> Stated task
Copy the full set of lines exactly as given.
::: Supplied material
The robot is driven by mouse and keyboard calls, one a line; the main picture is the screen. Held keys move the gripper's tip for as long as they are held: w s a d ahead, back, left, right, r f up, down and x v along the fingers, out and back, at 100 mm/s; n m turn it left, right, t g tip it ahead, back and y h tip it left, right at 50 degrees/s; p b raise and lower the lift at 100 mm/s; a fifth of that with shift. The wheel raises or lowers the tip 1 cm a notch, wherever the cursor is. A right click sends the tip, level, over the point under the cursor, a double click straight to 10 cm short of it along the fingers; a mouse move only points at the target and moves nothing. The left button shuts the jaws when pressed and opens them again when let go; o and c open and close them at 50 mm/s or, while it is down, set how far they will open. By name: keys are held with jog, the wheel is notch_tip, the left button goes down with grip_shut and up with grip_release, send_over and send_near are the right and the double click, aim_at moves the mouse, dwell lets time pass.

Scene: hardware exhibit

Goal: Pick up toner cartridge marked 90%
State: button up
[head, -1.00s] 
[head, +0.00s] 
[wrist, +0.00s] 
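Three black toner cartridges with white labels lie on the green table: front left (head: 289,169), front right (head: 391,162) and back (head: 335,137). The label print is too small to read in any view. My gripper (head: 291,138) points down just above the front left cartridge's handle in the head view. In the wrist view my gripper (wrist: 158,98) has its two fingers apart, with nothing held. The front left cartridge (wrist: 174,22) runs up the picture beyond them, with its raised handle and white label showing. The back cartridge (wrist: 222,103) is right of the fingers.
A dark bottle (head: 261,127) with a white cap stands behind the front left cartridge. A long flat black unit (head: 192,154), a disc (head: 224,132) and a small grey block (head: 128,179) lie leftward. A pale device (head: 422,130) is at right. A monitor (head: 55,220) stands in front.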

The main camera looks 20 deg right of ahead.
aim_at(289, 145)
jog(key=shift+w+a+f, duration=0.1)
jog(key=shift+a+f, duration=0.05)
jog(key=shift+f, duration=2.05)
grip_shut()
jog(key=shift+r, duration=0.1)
::::::
> Written solution
The robot is driven by mouse and keyboard calls, one a line; the main picture is the screen. Held keys move the gripper's tip for as long as they are held: w s a d ahead, back, left, right, r f up, down and x v along the fingers, out and back, at 100 mm/s; n m turn it left, right, t g tip it ahead, back and y h tip it left, right at 50 degrees/s; p b raise and lower the lift at 100 mm/s; a fifth of that with shift. The wheel raises or lowers the tip 1 cm a notch, wherever the cursor is. A right click sends the tip, level, over the point under the cursor, a double click straight to 10 cm short of it along the fingers; a mouse move only points at the target and moves nothing. The left button shuts the jaws when pressed and opens them again when let go; o and c open and close them at 50 mm/s or, while it is down, set how far they will open. By name: keys are held with jog, the wheel is notch_tip, the left button goes down with grip_shut and up with grip_release, send_over and send_near are the right and the double click, aim_at moves the mouse, dwell lets time pass.

Scene: hardware exhibit

Goal: Pick up toner cartridge marked 90%
State: button up
[head, -1.00s] 
[head, +0.00s] 
[wrist, +0.00s] 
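Three black toner cartridges with white labels lie on the green table: front left (head: 289,169), front right (head: 391,162) and back (head: 335,137). The label print is too small to read in any view. My gripper (head: 291,138) points down just above the front left cartridge's handle in the head view. In the wrist view my gripper (wrist: 158,98) has its two fingers apart, with nothing held. The front left cartridge (wrist: 174,22) runs up the picture beyond them, with its raised handle and white label showing. The back cartridge (wrist: 222,103) is right of the fingers.
A dark bottle (head: 261,127) with a white cap stands behind the front left cartridge. A long flat black unit (head: 192,154), a disc (head: 224,132) and a small grey block (head: 128,179) lie leftward. A pale device (head: 422,130) is at right. A monitor (head: 55,220) stands in front.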

The main camera looks 20 deg right of ahead.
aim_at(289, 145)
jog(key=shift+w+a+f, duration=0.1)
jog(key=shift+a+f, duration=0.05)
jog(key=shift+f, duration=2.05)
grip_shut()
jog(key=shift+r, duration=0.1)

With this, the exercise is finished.